Output all of the data below exactly as given.

┄┄┄┄┄┄┄┄┄┄

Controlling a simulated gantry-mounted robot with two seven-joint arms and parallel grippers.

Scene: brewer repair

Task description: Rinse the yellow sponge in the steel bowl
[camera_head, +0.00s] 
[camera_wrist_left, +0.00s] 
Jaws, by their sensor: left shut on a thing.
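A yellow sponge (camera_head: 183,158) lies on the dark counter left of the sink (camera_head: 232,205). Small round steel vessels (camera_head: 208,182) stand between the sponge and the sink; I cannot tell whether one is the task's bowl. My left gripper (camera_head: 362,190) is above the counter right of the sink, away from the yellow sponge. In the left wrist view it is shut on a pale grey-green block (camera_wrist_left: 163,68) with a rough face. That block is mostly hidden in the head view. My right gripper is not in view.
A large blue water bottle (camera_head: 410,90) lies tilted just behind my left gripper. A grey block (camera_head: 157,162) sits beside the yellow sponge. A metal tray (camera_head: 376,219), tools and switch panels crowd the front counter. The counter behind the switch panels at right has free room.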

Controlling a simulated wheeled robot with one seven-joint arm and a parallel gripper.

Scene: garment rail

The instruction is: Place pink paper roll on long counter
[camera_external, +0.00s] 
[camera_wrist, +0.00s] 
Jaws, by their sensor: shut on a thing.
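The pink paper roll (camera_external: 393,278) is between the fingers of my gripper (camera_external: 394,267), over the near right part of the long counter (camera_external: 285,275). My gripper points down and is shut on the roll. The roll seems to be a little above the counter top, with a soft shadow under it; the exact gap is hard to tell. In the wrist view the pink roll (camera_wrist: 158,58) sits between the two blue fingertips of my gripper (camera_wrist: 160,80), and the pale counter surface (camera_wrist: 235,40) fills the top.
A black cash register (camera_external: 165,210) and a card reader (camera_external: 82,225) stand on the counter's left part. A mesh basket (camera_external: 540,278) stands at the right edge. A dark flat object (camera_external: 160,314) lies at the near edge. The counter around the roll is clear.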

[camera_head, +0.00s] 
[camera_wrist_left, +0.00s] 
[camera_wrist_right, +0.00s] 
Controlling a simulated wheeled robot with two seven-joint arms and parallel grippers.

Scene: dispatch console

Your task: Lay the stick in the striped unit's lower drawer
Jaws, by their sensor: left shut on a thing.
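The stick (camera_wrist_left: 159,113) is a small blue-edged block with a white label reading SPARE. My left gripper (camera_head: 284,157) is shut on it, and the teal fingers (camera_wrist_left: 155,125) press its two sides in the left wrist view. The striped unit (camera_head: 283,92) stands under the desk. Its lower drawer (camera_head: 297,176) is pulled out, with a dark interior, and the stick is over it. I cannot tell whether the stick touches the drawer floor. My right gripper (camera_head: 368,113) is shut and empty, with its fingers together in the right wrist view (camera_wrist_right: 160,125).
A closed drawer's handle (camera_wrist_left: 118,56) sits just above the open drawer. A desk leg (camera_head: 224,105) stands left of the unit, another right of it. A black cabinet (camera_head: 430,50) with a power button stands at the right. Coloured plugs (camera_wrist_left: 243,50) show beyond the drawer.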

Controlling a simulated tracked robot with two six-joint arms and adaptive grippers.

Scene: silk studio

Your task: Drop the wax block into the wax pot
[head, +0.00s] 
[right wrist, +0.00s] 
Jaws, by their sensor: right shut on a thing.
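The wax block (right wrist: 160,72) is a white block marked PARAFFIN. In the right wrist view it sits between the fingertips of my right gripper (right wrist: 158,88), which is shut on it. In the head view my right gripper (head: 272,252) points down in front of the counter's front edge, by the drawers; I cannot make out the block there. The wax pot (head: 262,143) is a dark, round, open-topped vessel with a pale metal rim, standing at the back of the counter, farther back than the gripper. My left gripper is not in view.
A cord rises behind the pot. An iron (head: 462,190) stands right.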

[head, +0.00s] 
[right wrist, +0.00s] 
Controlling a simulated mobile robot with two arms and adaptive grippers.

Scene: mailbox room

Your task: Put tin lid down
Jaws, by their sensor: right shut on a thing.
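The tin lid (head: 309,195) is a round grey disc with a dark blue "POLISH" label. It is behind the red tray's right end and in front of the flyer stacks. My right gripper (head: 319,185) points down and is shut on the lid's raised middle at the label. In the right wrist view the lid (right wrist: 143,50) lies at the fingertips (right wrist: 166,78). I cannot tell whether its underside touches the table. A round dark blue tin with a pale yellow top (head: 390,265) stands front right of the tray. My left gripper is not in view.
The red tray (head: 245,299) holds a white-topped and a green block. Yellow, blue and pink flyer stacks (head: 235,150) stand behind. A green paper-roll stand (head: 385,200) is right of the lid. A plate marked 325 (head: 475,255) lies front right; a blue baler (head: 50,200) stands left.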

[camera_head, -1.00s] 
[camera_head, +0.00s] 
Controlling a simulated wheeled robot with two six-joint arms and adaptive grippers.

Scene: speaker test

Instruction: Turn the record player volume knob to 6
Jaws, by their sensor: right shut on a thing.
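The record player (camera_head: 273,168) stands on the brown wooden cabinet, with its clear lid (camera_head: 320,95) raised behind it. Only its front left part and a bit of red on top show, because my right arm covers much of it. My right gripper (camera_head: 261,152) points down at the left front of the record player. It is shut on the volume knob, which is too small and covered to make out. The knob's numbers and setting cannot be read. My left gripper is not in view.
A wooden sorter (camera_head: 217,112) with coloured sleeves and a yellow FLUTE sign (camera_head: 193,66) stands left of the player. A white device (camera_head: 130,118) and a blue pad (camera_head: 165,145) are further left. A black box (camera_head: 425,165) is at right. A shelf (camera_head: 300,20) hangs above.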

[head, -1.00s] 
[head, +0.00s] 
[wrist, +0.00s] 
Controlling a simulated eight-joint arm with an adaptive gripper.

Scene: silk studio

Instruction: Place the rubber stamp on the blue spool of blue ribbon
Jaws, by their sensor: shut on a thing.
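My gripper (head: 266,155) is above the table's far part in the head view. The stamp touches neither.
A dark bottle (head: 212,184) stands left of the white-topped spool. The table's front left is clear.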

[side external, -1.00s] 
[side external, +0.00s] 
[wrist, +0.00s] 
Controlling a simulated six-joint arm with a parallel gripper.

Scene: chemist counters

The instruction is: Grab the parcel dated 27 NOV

┄┄┄┄┄┄┄┄┄┄

▶ **FINISHED ANSWER**
Controlling a simulated gantry-mounted robot with two seven-joint arms and parallel grippers.

Scene: brewer repair

Task description: Rinse the yellow sponge in the steel bowl
[camera_head, +0.00s] 
[camera_wrist_left, +0.00s] 
Jaws, by their sensor: left shut on a thing.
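A yellow sponge (camera_head: 183,158) lies on the dark counter left of the sink (camera_head: 232,205). Small round steel vessels (camera_head: 208,182) stand between the sponge and the sink; I cannot tell whether one is the task's bowl. My left gripper (camera_head: 362,190) is above the counter right of the sink, away from the yellow sponge. In the left wrist view it is shut on a pale grey-green block (camera_wrist_left: 163,68) with a rough face. That block is mostly hidden in the head view. My right gripper is not in view.
A large blue water bottle (camera_head: 410,90) lies tilted just behind my left gripper. A grey block (camera_head: 157,162) sits beside the yellow sponge. A metal tray (camera_head: 376,219), tools and switch panels crowd the front counter. The counter behind the switch panels at right has free room.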

Controlling a simulated wheeled robot with one seven-joint arm and a parallel gripper.

Scene: garment rail

The instruction is: Place pink paper roll on long counter
[camera_external, +0.00s] 
[camera_wrist, +0.00s] 
Jaws, by their sensor: shut on a thing.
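The pink paper roll (camera_external: 393,278) is between the fingers of my gripper (camera_external: 394,267), over the near right part of the long counter (camera_external: 285,275). My gripper points down and is shut on the roll. The roll seems to be a little above the counter top, with a soft shadow under it; the exact gap is hard to tell. In the wrist view the pink roll (camera_wrist: 158,58) sits between the two blue fingertips of my gripper (camera_wrist: 160,80), and the pale counter surface (camera_wrist: 235,40) fills the top.
A black cash register (camera_external: 165,210) and a card reader (camera_external: 82,225) stand on the counter's left part. A mesh basket (camera_external: 540,278) stands at the right edge. A dark flat object (camera_external: 160,314) lies at the near edge. The counter around the roll is clear.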

[camera_head, +0.00s] 
[camera_wrist_left, +0.00s] 
[camera_wrist_right, +0.00s] 
Controlling a simulated wheeled robot with two seven-joint arms and parallel grippers.

Scene: dispatch console

Your task: Lay the stick in the striped unit's lower drawer
Jaws, by their sensor: left shut on a thing.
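The stick (camera_wrist_left: 159,113) is a small blue-edged block with a white label reading SPARE. My left gripper (camera_head: 284,157) is shut on it, and the teal fingers (camera_wrist_left: 155,125) press its two sides in the left wrist view. The striped unit (camera_head: 283,92) stands under the desk. Its lower drawer (camera_head: 297,176) is pulled out, with a dark interior, and the stick is over it. I cannot tell whether the stick touches the drawer floor. My right gripper (camera_head: 368,113) is shut and empty, with its fingers together in the right wrist view (camera_wrist_right: 160,125).
A closed drawer's handle (camera_wrist_left: 118,56) sits just above the open drawer. A desk leg (camera_head: 224,105) stands left of the unit, another right of it. A black cabinet (camera_head: 430,50) with a power button stands at the right. Coloured plugs (camera_wrist_left: 243,50) show beyond the drawer.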

Controlling a simulated tracked robot with two six-joint arms and adaptive grippers.

Scene: silk studio

Your task: Drop the wax block into the wax pot
[head, +0.00s] 
[right wrist, +0.00s] 
Jaws, by their sensor: right shut on a thing.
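The wax block (right wrist: 160,72) is a white block marked PARAFFIN. In the right wrist view it sits between the fingertips of my right gripper (right wrist: 158,88), which is shut on it. In the head view my right gripper (head: 272,252) points down in front of the counter's front edge, by the drawers; I cannot make out the block there. The wax pot (head: 262,143) is a dark, round, open-topped vessel with a pale metal rim, standing at the back of the counter, farther back than the gripper. My left gripper is not in view.
A cord rises behind the pot. An iron (head: 462,190) stands right.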

[head, +0.00s] 
[right wrist, +0.00s] 
Controlling a simulated mobile robot with two arms and adaptive grippers.

Scene: mailbox room

Your task: Put tin lid down
Jaws, by their sensor: right shut on a thing.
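The tin lid (head: 309,195) is a round grey disc with a dark blue "POLISH" label. It is behind the red tray's right end and in front of the flyer stacks. My right gripper (head: 319,185) points down and is shut on the lid's raised middle at the label. In the right wrist view the lid (right wrist: 143,50) lies at the fingertips (right wrist: 166,78). I cannot tell whether its underside touches the table. A round dark blue tin with a pale yellow top (head: 390,265) stands front right of the tray. My left gripper is not in view.
The red tray (head: 245,299) holds a white-topped and a green block. Yellow, blue and pink flyer stacks (head: 235,150) stand behind. A green paper-roll stand (head: 385,200) is right of the lid. A plate marked 325 (head: 475,255) lies front right; a blue baler (head: 50,200) stands left.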

[camera_head, -1.00s] 
[camera_head, +0.00s] 
Controlling a simulated wheeled robot with two six-joint arms and adaptive grippers.

Scene: speaker test

Instruction: Turn the record player volume knob to 6
Jaws, by their sensor: right shut on a thing.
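The record player (camera_head: 273,168) stands on the brown wooden cabinet, with its clear lid (camera_head: 320,95) raised behind it. Only its front left part and a bit of red on top show, because my right arm covers much of it. My right gripper (camera_head: 261,152) points down at the left front of the record player. It is shut on the volume knob, which is too small and covered to make out. The knob's numbers and setting cannot be read. My left gripper is not in view.
A wooden sorter (camera_head: 217,112) with coloured sleeves and a yellow FLUTE sign (camera_head: 193,66) stands left of the player. A white device (camera_head: 130,118) and a blue pad (camera_head: 165,145) are further left. A black box (camera_head: 425,165) is at right. A shelf (camera_head: 300,20) hangs above.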

[head, -1.00s] 
[head, +0.00s] 
[wrist, +0.00s] 
Controlling a simulated eight-joint arm with an adaptive gripper.

Scene: silk studio

Instruction: Place the rubber stamp on the blue spool of blue ribbon
Jaws, by their sensor: shut on a thing.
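My gripper (head: 266,155) is above the table's far part in the head view. The stamp touches neither.
A dark bottle (head: 212,184) stands left of the white-topped spool. The table's front left is clear.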

[side external, -1.00s] 
[side external, +0.00s] 
[wrist, +0.00s] 
Controlling a simulated six-joint arm with a parallel gripper.

Scene: chemist counters

The instruction is: Grab the parcel dated 27 NOV

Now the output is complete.